▶ **EXCERPTED DATA**

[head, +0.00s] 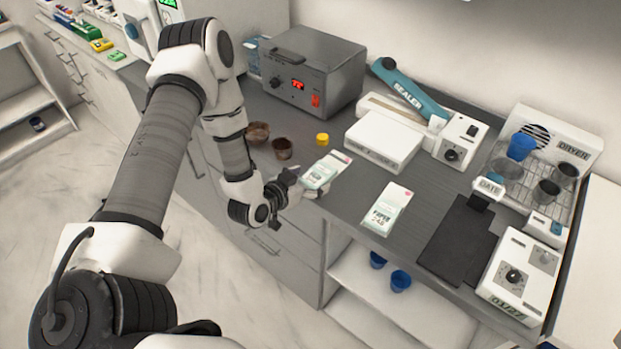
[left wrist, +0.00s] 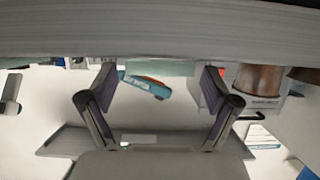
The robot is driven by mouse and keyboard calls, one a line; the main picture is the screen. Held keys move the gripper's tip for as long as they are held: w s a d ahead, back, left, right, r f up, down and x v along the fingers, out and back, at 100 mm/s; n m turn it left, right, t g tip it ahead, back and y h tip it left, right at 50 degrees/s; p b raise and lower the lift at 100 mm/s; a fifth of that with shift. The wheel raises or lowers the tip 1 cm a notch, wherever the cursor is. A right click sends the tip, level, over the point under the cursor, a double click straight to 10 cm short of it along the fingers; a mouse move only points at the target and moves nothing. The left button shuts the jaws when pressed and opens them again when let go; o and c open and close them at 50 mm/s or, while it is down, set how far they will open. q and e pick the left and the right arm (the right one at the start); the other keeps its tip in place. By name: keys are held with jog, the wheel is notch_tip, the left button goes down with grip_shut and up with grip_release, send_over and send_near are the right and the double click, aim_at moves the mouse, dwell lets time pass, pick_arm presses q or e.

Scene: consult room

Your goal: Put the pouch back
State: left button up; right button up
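A pale pouch with a green end (head: 322,172) lies at the counter's front edge in the head view. My left gripper (head: 291,186) is low at its near left end. In the left wrist view, which looks upside down, the left gripper's (left wrist: 160,76) fingers stand wide apart. A pale green strip (left wrist: 160,68), apparently the pouch's edge, shows between them with small gaps on both sides. A second, labelled pouch (head: 388,208) lies flat on the counter farther right. My right gripper is not in view.
A white box (head: 383,139), the teal-armed sealer (head: 410,92) and a grey unit with a red display (head: 312,70) stand behind. Brown cups (head: 282,149) and a yellow cap (head: 322,139) are close by. A black pad (head: 457,243) and the dryer rack (head: 540,165) are right.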

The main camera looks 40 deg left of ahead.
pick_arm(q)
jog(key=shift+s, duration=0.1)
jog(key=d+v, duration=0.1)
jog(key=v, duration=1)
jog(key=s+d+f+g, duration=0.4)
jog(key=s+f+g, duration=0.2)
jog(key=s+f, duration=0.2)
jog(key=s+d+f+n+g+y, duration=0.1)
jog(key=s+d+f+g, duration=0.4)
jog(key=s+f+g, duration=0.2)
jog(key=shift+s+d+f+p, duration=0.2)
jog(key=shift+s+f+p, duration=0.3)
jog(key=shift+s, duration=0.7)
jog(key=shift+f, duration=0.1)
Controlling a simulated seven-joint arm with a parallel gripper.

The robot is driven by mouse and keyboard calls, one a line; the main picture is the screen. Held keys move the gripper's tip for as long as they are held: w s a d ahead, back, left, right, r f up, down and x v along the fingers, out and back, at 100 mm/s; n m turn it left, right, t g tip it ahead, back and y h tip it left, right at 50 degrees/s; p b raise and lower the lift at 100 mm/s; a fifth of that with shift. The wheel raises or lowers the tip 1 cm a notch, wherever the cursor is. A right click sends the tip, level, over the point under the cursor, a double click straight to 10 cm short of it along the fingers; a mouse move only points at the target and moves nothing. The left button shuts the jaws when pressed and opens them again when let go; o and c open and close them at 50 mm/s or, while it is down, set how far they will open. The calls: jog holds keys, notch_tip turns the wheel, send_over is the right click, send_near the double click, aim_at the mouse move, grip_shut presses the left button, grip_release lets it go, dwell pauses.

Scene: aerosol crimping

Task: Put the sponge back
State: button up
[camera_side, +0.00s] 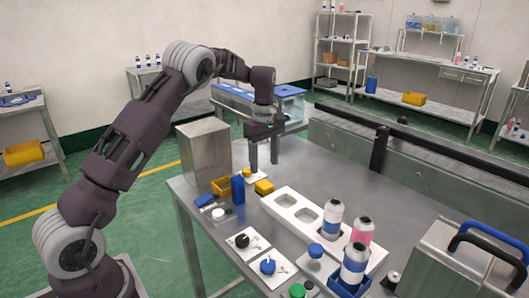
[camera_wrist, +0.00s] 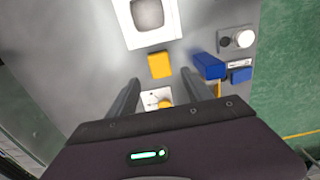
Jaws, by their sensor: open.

▶ **PROBLEM STATEMENT**
In the lines above, locate the string "Scene". Copy every line where it occurs.

▶ **FINISHED EXERCISE**
Scene: consult room
Scene: aerosol crimping

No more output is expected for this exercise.